Data extracted from a collection:
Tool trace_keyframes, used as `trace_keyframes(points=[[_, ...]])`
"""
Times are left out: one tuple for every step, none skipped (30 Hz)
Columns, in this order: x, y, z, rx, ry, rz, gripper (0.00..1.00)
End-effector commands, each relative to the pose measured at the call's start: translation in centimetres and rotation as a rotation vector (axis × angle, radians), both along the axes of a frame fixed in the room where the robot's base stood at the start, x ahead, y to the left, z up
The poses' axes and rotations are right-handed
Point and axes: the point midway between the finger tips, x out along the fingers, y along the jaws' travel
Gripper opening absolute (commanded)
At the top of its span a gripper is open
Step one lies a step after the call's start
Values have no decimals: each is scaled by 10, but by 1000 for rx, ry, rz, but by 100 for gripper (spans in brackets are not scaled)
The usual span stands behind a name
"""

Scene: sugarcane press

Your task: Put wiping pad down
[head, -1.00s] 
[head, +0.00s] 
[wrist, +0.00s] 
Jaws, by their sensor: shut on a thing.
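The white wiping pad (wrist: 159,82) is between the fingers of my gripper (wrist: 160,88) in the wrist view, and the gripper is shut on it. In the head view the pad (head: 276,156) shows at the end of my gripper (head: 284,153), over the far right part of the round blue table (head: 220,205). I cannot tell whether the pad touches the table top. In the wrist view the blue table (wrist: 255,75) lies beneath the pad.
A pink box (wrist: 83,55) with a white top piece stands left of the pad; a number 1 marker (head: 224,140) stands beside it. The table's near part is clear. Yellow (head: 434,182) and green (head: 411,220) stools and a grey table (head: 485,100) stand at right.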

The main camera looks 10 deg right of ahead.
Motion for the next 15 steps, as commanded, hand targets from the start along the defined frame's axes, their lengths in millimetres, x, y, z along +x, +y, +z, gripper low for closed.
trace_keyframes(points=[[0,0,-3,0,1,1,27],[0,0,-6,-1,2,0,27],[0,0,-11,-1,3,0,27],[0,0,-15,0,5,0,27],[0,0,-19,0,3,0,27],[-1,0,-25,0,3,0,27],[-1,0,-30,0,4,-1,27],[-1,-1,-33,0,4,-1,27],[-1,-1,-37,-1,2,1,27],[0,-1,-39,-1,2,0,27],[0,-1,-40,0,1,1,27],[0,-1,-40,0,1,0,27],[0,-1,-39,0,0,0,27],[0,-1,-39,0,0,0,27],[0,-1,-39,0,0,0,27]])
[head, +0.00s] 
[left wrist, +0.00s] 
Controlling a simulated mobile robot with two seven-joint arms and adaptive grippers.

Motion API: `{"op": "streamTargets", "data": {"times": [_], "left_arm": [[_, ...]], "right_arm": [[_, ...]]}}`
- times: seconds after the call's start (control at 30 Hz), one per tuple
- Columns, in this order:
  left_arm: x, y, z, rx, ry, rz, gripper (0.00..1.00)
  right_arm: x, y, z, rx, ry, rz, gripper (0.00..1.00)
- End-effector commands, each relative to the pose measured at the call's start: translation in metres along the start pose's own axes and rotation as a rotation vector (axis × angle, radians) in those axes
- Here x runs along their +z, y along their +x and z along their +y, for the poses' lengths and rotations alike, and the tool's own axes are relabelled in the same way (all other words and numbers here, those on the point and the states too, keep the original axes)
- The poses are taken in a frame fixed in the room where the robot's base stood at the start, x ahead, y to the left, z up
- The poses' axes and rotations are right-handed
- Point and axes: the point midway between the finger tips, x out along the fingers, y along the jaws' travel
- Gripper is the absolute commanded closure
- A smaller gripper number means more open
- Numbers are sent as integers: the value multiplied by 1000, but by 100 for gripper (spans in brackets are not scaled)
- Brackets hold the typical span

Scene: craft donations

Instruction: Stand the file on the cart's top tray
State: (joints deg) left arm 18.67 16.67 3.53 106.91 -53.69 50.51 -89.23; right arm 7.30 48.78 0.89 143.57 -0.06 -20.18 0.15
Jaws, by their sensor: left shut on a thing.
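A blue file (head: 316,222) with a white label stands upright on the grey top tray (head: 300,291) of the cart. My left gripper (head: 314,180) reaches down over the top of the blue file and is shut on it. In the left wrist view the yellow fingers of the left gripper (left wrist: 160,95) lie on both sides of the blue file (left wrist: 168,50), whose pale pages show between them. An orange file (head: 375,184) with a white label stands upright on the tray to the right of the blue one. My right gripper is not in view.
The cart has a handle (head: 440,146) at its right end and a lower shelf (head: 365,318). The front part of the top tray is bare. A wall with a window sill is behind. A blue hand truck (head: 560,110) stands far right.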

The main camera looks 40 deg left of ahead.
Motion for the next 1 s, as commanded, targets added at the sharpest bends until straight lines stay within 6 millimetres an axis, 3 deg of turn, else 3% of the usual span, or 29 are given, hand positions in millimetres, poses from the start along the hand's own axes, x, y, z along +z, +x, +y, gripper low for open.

## YOUR OBJECTIVE
Using the data above, reproduce every line exactly.

## EXPECTED ANSWER
Tool trace_keyframes, used as `trace_keyframes(points=[[_, ...]])`
"""
Times are left out: one tuple for every step, none skipped (30 Hz)
Columns, in this order: x, y, z, rx, ry, rz, gripper (0.00..1.00)
End-effector commands, each relative to the pose measured at the call's start: translation in centimetres and rotation as a rotation vector (axis × angle, radians), both along the axes of a frame fixed in the room where the robot's base stood at the start, x ahead, y to the left, z up
The poses' axes and rotations are right-handed
Point and axes: the point midway between the finger tips, x out along the fingers, y along the jaws' travel
Gripper opening absolute (commanded)
At the top of its span a gripper is open
Step one lies a step after the call's start
Values have no decimals: each is scaled by 10, but by 1000 for rx, ry, rz, but by 100 for gripper (spans in brackets are not scaled)
The usual span stands behind a name
"""

Scene: sugarcane press

Your task: Put wiping pad down
[head, -1.00s] 
[head, +0.00s] 
[wrist, +0.00s] 
Jaws, by their sensor: shut on a thing.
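The white wiping pad (wrist: 159,82) is between the fingers of my gripper (wrist: 160,88) in the wrist view, and the gripper is shut on it. In the head view the pad (head: 276,156) shows at the end of my gripper (head: 284,153), over the far right part of the round blue table (head: 220,205). I cannot tell whether the pad touches the table top. In the wrist view the blue table (wrist: 255,75) lies beneath the pad.
A pink box (wrist: 83,55) with a white top piece stands left of the pad; a number 1 marker (head: 224,140) stands beside it. The table's near part is clear. Yellow (head: 434,182) and green (head: 411,220) stools and a grey table (head: 485,100) stand at right.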

The main camera looks 10 deg right of ahead.
Motion for the next 15 steps, as commanded, hand targets from the start along the defined frame's axes, their lengths in millimetres, x, y, z along +x, +y, +z, gripper low for closed.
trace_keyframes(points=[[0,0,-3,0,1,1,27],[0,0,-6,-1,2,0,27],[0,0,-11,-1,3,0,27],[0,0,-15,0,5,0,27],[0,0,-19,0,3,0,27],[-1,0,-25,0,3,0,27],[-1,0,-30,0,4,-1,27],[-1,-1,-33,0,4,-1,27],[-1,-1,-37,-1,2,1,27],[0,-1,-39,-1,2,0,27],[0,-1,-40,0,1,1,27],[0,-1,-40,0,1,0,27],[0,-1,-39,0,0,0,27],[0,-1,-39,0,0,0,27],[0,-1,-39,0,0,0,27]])
[head, +0.00s] 
[left wrist, +0.00s] 
Controlling a simulated mobile robot with two seven-joint arms and adaptive grippers.

Motion API: `{"op": "streamTargets", "data": {"times": [_], "left_arm": [[_, ...]], "right_arm": [[_, ...]]}}`
- times: seconds after the call's start (control at 30 Hz), one per tuple
- Columns, in this order:
  left_arm: x, y, z, rx, ry, rz, gripper (0.00..1.00)
  right_arm: x, y, z, rx, ry, rz, gripper (0.00..1.00)
- End-effector commands, each relative to the pose measured at the call's start: translation in metres along the start pose's own axes and rotation as a rotation vector (axis × angle, radians) in those axes
- Here x runs along their +z, y along their +x and z along their +y, for the poses' lengths and rotations alike, and the tool's own axes are relabelled in the same way (all other words and numbers here, those on the point and the states too, keep the original axes)
- The poses are taken in a frame fixed in the room where the robot's base stood at the start, x ahead, y to the left, z up
- The poses' axes and rotations are right-handed
- Point and axes: the point midway between the finger tips, x out along the fingers, y along the jaws' travel
- Gripper is the absolute commanded closure
- A smaller gripper number means more open
- Numbers are sent as integers: the value multiplied by 1000, but by 100 for gripper (spans in brackets are not scaled)
- Brackets hold the typical span

Scene: craft donations

Instruction: Stand the file on the cart's top tray
State: (joints deg) left arm 18.67 16.67 3.53 106.91 -53.69 50.51 -89.23; right arm 7.30 48.78 0.89 143.57 -0.06 -20.18 0.15
Jaws, by their sensor: left shut on a thing.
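A blue file (head: 316,222) with a white label stands upright on the grey top tray (head: 300,291) of the cart. My left gripper (head: 314,180) reaches down over the top of the blue file and is shut on it. In the left wrist view the yellow fingers of the left gripper (left wrist: 160,95) lie on both sides of the blue file (left wrist: 168,50), whose pale pages show between them. An orange file (head: 375,184) with a white label stands upright on the tray to the right of the blue one. My right gripper is not in view.
The cart has a handle (head: 440,146) at its right end and a lower shelf (head: 365,318). The front part of the top tray is bare. A wall with a window sill is behind. A blue hand truck (head: 560,110) stands far right.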

The main camera looks 40 deg left of ahead.
Motion for the next 1 s, as commanded, targets added at the sharpest bends until straight lines stay within 6 millimetres an axis, 3 deg of turn, else 3% of the usual span, or 29 are given, hand positions in millimetres, poses from the start along the hand's own axes, x, y, z along +z, +x, +y, gripper low for open.

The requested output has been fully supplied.